According to the SEC's complaints, filed in the U.S. District Court for the Southern District of New York (SDNY), in or around October 2006, personnel from Citigroup’s CDO trading and structuring desks had discussions about possibly having the trading desk establish a short position in a specific group of assets by using credit default swaps (CDS) to buy protection on those assets from a CDO that Citigroup would structure and market. Following the institution of discussions with CSAC about having CSAC act as the collateral manager for a proposed CDO transaction, Stoker sent an e-mail to his supervisor in which he stated that he hoped that the transaction would go forward and described the transaction as the Citigroup trading desk head’s “prop trade (don’t tell CSAC). CSAC agreed to terms even though they don’t get to pick the assets.”
As further set forth in the complaints, Citigroup and CSAC agreed to proceed with the Class V III transaction. During the time when the transaction was being structured, CSAC allowed Citigroup to exercise significant influence over the selection of assets included in the Class V III portfolio. The Class V III transaction marketed primarily through a pitch book and an offering circular. Stoker was primarily responsible for these documents. Both the pitch book and the offering circular included disclosures that CSAC, the collateral manager, had selected the collateral for the Class V III portfolio and that Citigroup would act as the initial CDS counterparty. The disclosures, however, did not provide any information about the extent of Citigroup’s interest in the negative performance of the Class V III collateral or that, by the times when the pitch book and the offering circular were prepared, Citigroup already had short positions in $500 million of the collateral. The pitch book and the offering circular were materially misleading because they failed to disclose that Citigroup had played a substantial role in selecting the assets for Class V III, Citigroup had taken a $500 million short position in the Class V III collateral for its own account, and Citigroup’s short position was comprised of names it had been allowed to select, while Citigroup did not short names that it had no role in selecting. Nothing in the disclosures put investors on notice Citigroup had interests that were adverse to the interests of investors.
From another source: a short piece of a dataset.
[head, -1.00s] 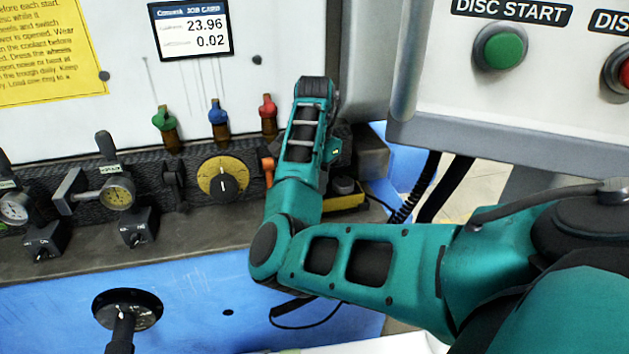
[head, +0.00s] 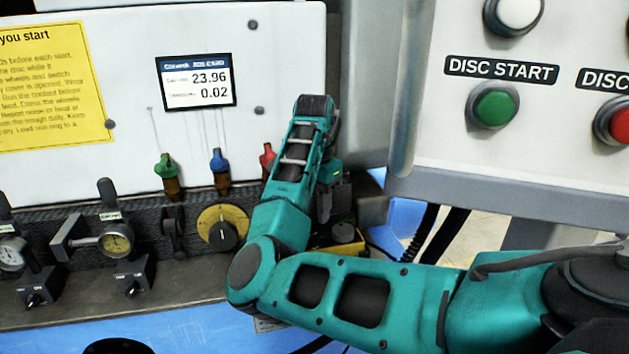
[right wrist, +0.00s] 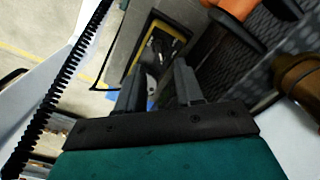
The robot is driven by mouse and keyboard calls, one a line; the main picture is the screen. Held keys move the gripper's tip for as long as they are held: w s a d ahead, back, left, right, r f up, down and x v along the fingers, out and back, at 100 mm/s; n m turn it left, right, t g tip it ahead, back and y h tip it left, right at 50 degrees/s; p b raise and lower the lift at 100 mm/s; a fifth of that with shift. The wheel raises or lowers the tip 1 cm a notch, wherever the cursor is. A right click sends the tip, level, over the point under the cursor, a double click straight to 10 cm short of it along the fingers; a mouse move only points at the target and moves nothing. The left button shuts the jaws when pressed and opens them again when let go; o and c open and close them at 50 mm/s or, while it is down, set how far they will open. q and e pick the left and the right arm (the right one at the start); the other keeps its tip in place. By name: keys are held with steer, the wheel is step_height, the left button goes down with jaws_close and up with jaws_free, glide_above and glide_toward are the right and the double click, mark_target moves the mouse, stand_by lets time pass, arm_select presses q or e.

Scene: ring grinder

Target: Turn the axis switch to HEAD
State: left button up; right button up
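No label reading HEAD or axis is legible. A black rotary knob on a yellow dial (head: 222,228) sits on the machine front, left of my right arm. A yellow-edged dark box (head: 345,247) with a round grey knob (head: 343,232) lies right of it, partly hidden by my arm; what looks like the same box (right wrist: 160,45) shows beyond the fingers in the right wrist view. My right gripper (head: 324,205) points down above this box, partly hidden in the head view. Its two fingers (right wrist: 157,82) are apart with nothing gripped in the right wrist view. My left gripper is out of view.
Green (head: 167,170), blue (head: 220,165) and red (head: 267,158) valve handles stand behind the dial. An orange handle (right wrist: 235,8) is close by the gripper in the right wrist view. A button panel (head: 540,110) overhangs at right, and a coiled black cable (right wrist: 60,85) runs nearby.

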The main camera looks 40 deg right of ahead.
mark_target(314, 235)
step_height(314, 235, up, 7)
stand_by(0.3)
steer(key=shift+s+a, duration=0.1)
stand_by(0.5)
According to the complaints, the Class V III transaction closed on February 28, 2007. One experienced CDO trader characterized the Class V III portfolio as “dogsh!t” and “possibly the best short EVER!” and an experienced collateral manager commented that “the portfolio is horrible.” On November 7, 2007, a credit rating agency downgraded every tranche of Class V III, and on November 19, 2007, Class V III was declared to be in an Event of Default. The approximately 15 investors in the Class V III transaction lost their entire investments in Class V III. Citigroup received fees of approximately $34 million for structuring and marketing the transaction and realized net profits of at least $160 million from its short position on $500 million of the collateral.
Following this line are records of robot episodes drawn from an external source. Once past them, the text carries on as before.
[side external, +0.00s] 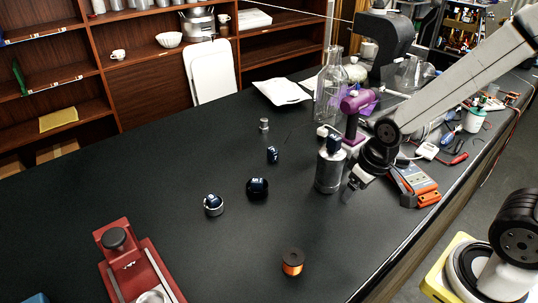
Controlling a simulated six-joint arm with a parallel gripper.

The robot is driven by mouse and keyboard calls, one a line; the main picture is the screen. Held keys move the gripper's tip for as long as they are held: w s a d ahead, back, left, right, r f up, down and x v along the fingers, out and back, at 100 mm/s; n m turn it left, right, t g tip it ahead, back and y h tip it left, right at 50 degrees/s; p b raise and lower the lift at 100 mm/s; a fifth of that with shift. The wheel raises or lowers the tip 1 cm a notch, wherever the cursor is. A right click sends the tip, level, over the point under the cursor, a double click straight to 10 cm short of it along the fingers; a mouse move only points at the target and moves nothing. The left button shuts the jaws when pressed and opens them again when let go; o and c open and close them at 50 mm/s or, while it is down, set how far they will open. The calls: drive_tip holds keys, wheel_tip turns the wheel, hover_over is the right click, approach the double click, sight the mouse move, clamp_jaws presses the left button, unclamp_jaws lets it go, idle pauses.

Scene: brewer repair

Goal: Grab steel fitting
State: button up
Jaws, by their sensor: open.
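A dark blue part is on top of that cylinder. A short metal ring (213,207) with a blue-topped part in it sits nearer the camera; whether it is also a fitting I cannot tell.
Two dark blue-marked parts (257,188) (272,155) stand mid-bench. A copper-coloured spool (292,262) and a red machine (136,263) are in front. An orange meter (421,186), purple stand (352,108) and glass bottle (329,90) crowd the right.

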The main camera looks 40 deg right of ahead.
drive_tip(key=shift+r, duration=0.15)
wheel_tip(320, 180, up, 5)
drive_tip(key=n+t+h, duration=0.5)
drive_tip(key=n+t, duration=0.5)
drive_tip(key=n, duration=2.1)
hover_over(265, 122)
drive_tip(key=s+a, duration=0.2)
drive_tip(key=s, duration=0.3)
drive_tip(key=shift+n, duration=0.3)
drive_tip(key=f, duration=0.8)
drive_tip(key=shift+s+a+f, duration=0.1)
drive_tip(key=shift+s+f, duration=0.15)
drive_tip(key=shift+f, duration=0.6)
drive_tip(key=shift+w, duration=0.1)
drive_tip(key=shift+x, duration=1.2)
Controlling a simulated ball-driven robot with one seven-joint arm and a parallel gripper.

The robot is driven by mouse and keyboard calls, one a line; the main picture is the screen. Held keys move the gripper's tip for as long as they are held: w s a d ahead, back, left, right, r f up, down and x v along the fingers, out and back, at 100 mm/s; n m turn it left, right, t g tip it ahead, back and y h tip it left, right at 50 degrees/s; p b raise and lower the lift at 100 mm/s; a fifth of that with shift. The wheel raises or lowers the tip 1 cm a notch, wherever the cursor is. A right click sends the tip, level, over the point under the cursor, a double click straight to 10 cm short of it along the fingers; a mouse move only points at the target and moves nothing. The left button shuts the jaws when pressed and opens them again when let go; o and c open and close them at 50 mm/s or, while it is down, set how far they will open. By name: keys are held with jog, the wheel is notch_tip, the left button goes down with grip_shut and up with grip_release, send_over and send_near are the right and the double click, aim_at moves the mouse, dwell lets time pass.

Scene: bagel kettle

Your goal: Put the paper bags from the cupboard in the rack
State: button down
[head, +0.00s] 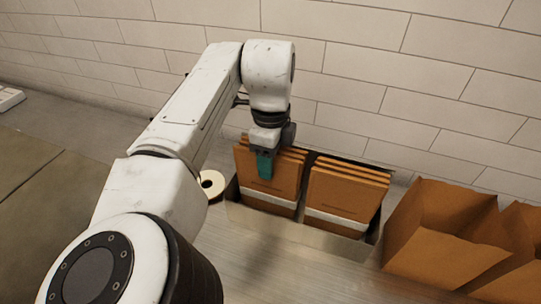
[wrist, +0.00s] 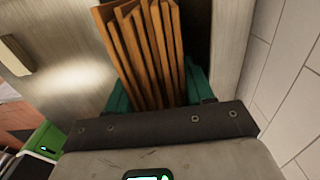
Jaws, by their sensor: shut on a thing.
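In the head view, a rack (head: 328,241) with two compartments stands on the counter by the tiled wall. Its left compartment holds a stack of flat brown paper bags (head: 252,194) with a pale band. Its right compartment holds a similar stack of paper bags (head: 340,192). My gripper (head: 264,168) points down at the left stack, with a teal finger against its front face. In the wrist view, several brown bags (wrist: 143,50) stand between the teal fingers of my gripper (wrist: 158,92), which is shut on them. The cupboard cannot be made out for certain.
Opened brown bags (head: 443,232) stand on the counter right of the rack, close to it. A cream ring-shaped roll (head: 211,185) lies just left of the rack. The tiled wall is close behind. The counter in front of the rack looks clear.

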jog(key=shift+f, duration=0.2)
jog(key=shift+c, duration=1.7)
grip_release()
As a result of their conduct, the Commission has alleged that Citigroup and Stoker each violated Sections 17(a)(2) and (3) of the Securities Act of 1933. Without admitting or denying the allegations in the Commission’s complaint, Citigroup has agreed to settle by consenting to the entry of a final judgment that (i) enjoins it from violating these provisions, (ii) requires it to pay $160 million in disgorgement, plus $30 million in prejudgment interest, and $95 million as a penalty, for a total of $285 million, which will be returned to investors through a Fair Fund distribution, and (iii) requires remedial action by Citigroup in its review and approval of offerings of certain mortgage-related securities. The settlement is subject to Court approval. With respect to Stoker, the SEC is seeking an injunction, disgorgement with prejudgment interest, and a civil money penalty.
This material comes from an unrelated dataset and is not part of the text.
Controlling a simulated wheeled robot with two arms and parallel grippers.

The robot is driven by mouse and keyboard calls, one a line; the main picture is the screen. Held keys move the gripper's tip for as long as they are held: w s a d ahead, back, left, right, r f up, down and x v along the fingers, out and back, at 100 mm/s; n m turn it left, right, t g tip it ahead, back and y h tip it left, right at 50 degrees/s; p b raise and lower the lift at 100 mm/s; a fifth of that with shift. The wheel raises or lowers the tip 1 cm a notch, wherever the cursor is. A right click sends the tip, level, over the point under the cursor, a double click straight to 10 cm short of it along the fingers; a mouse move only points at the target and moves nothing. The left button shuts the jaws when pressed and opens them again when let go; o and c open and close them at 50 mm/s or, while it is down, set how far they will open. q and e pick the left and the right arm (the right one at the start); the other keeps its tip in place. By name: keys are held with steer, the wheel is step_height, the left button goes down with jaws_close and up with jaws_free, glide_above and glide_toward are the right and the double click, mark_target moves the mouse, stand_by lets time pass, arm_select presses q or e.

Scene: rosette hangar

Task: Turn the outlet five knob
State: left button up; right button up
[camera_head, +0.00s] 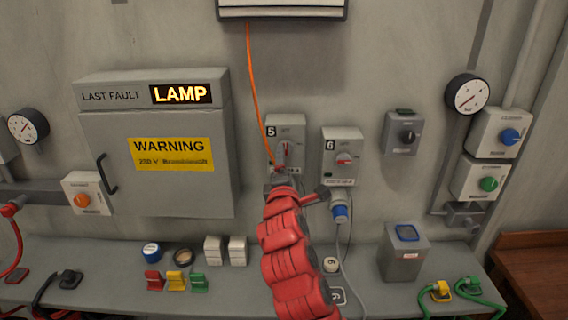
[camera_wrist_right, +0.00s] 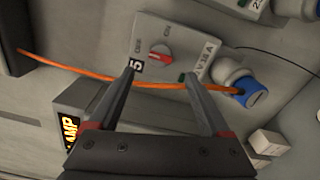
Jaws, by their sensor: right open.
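The outlet five box (camera_head: 288,123) is grey, marked 5, and hangs on the wall. Its red knob (camera_wrist_right: 160,53) shows in the right wrist view on a pale round dial between the OFF and ON labels. My right gripper (camera_head: 281,168) is in front of the box's lower part and hides some of its face. In the wrist view, the right gripper's (camera_wrist_right: 160,74) fingers are apart and empty, with the knob just beyond the gap between their tips; I see no contact. My left gripper is not in view.
An orange cable (camera_wrist_right: 85,70) crosses behind the fingers to a blue plug (camera_wrist_right: 248,92) at outlet five. Outlet six (camera_head: 343,143) stands close on the right, with its own red knob and blue plug (camera_head: 340,209). A grey cabinet (camera_head: 190,190) is at left.

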In the related administrative proceedings instituted against CSAM, CSAC, and Bhatt, the SEC found that, as a result of the roles that they played in the asset selection process and the preparation of the pitch book and the offering circular for the Class V III transaction, CSAM and CSAC violated Section 206(2) of the Investment Advisers Act of 1940 (Advisers Act) and Section 17(a)(2) of the Securities Act and that Bhatt violated Section 17(a)(2) of the Securities Act and caused the violations of Section 206(2) of the Advisers Act by CSAC. Without admitting or denying the SEC’s findings, CSAM and CSAC consented to the issuance of an order directing each of them to cease and desist from committing or causing any violations, or future violations, of Section 206(2) of the Advisers Act and Section 17(a)(2) of the Securities Act and requiring them to pay disgorgement of $1 million in fees that it received from the Class V III transaction plus $250,000 in prejudgment interest, and requiring them to pay a penalty of $1,250,000. Without admitting or denying the SEC’s findings, Bhatt consented to the issuance of an order directing him to cease and desist from committing or causing any violations, or future violations, of Section 206(2) of the Advisers Act and Section 17(a)(2) of the Securities Act and suspending him from association with any investment adviser for a period of 6 months.